*EXERCISE:*
Copy out the lines that have "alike" in them.

*STORED DATA:*
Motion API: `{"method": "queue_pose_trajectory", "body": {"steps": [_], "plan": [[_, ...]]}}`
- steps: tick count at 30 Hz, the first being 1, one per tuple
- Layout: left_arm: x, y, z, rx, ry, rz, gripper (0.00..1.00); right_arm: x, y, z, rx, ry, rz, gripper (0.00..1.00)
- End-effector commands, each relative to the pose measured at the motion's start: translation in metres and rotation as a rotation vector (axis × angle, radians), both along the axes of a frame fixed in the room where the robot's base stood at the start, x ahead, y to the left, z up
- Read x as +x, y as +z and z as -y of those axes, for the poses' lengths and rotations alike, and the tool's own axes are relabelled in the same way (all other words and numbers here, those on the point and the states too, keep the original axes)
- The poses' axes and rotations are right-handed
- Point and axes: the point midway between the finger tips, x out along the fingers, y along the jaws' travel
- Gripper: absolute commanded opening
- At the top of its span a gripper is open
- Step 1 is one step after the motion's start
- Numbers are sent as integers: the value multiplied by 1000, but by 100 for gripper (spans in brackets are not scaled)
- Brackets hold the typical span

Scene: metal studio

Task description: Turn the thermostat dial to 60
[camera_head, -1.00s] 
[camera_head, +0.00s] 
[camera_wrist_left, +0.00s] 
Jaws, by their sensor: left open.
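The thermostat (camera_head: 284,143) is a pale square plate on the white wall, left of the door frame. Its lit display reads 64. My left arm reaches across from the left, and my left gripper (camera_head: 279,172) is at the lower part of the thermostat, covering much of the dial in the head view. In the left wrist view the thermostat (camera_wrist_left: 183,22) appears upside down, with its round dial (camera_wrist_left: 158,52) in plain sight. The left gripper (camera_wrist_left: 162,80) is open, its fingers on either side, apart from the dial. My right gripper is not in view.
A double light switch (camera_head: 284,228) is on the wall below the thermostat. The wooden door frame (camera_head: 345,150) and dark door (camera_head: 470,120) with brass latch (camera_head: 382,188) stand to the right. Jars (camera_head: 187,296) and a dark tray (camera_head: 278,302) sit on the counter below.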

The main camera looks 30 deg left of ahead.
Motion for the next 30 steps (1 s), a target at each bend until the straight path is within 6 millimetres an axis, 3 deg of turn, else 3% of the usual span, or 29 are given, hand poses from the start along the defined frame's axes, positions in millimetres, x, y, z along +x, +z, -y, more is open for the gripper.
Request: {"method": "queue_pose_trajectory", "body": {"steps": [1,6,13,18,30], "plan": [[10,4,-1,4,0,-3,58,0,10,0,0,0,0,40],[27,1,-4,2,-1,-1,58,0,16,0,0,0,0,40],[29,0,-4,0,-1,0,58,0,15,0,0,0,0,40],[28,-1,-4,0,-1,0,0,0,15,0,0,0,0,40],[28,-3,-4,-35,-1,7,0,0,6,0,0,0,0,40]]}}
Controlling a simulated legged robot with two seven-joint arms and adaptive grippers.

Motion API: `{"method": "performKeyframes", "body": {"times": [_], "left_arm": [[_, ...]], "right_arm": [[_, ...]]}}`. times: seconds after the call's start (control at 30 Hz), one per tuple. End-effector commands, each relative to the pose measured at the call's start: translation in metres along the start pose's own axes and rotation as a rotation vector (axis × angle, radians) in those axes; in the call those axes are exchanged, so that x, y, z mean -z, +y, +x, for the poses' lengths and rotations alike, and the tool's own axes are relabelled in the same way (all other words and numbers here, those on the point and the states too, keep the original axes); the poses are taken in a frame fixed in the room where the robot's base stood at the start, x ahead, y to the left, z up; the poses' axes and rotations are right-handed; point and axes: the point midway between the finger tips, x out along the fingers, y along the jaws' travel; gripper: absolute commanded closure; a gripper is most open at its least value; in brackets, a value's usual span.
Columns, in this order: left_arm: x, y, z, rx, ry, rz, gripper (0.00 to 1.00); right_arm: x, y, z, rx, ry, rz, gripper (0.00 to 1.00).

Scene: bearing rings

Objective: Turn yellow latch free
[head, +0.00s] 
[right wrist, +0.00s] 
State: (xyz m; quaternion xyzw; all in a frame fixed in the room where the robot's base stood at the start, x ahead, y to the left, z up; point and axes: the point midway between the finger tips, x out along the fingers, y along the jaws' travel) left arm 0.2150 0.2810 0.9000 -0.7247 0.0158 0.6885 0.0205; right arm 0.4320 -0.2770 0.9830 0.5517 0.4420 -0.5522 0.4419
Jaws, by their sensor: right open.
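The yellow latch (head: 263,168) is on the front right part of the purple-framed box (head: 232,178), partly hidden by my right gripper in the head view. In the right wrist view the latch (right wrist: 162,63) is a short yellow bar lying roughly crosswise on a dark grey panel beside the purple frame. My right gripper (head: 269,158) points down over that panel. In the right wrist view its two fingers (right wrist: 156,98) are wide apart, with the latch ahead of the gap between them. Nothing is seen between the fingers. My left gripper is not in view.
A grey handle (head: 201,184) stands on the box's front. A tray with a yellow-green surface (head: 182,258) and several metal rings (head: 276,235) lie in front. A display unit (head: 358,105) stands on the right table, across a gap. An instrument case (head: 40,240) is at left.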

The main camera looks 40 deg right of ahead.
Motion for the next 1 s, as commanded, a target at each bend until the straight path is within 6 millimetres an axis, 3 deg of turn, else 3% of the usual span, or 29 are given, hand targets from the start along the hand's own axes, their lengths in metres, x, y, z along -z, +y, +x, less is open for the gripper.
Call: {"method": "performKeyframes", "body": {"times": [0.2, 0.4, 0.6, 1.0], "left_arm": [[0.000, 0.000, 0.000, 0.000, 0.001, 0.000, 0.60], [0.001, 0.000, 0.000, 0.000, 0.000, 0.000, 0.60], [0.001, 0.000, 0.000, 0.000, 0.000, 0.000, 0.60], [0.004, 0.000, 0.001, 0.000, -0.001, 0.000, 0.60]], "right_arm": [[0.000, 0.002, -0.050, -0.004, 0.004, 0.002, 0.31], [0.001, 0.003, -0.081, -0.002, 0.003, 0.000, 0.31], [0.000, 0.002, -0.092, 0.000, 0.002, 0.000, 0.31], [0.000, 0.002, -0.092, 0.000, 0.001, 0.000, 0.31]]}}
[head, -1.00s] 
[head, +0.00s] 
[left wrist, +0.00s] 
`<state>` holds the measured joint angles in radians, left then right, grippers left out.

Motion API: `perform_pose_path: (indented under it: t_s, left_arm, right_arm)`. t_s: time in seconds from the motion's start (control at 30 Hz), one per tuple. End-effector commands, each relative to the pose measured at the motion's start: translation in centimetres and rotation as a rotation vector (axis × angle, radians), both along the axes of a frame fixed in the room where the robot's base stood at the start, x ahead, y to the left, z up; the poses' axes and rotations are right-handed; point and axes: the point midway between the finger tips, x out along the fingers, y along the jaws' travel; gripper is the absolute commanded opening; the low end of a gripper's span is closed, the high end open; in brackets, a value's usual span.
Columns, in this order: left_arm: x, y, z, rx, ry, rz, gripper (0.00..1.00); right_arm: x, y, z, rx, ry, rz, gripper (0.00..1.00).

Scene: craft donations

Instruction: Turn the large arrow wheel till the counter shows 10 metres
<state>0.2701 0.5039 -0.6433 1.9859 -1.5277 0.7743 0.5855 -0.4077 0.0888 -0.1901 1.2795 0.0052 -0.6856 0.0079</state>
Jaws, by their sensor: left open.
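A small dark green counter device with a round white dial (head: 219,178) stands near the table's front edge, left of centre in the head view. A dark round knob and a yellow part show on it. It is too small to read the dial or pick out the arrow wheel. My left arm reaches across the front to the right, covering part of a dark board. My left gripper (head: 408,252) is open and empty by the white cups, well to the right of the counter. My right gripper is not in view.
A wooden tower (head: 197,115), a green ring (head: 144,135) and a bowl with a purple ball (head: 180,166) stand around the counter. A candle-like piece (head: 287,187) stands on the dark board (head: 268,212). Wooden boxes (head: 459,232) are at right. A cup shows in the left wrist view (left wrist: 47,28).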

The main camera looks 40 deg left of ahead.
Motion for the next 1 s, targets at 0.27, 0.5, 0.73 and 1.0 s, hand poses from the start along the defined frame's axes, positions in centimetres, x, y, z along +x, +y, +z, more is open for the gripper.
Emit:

*TASK RESPONSE:*
- Read x as +x, y as +z and z as -y of those axes, for the poses' lengths and rotations alike, and the tool's own axes are relabelled in the same way (all other words and numbers here, those on the point and the states too, keep the original axes)
Motion API: `{"method": "performKeyframes", "body": {"times": [_], "left_arm": [[_, ...]], "right_arm": [[_, ...]]}}`. times: seconds after the call's start (control at 30 Hz), one per tuple. End-effector commands, each relative to the pose measured at the call's start: translation in metres along the start pose's own axes and rotation as a rotation vector (axis × angle, radians) in those axes; in the call those axes are exchanged, so that x, y, z mean -z, +y, +x, for the poses' lengths and rotations alike, and the tool's own axes are relabelled in the same way (all other words and numbers here, those on the point and the states too, keep the original axes); the poses are taken in a frame fixed in the room where the robot's base stood at the start, x ahead, y to the left, z up; the poses' axes and rotations are right-handed; point and axes: the point midway between the finger tips, x out along the fingers, y along the jaws' travel; gripper: absolute commanded closure; a gripper is most open at its least value; in brackets, a value's usual span.

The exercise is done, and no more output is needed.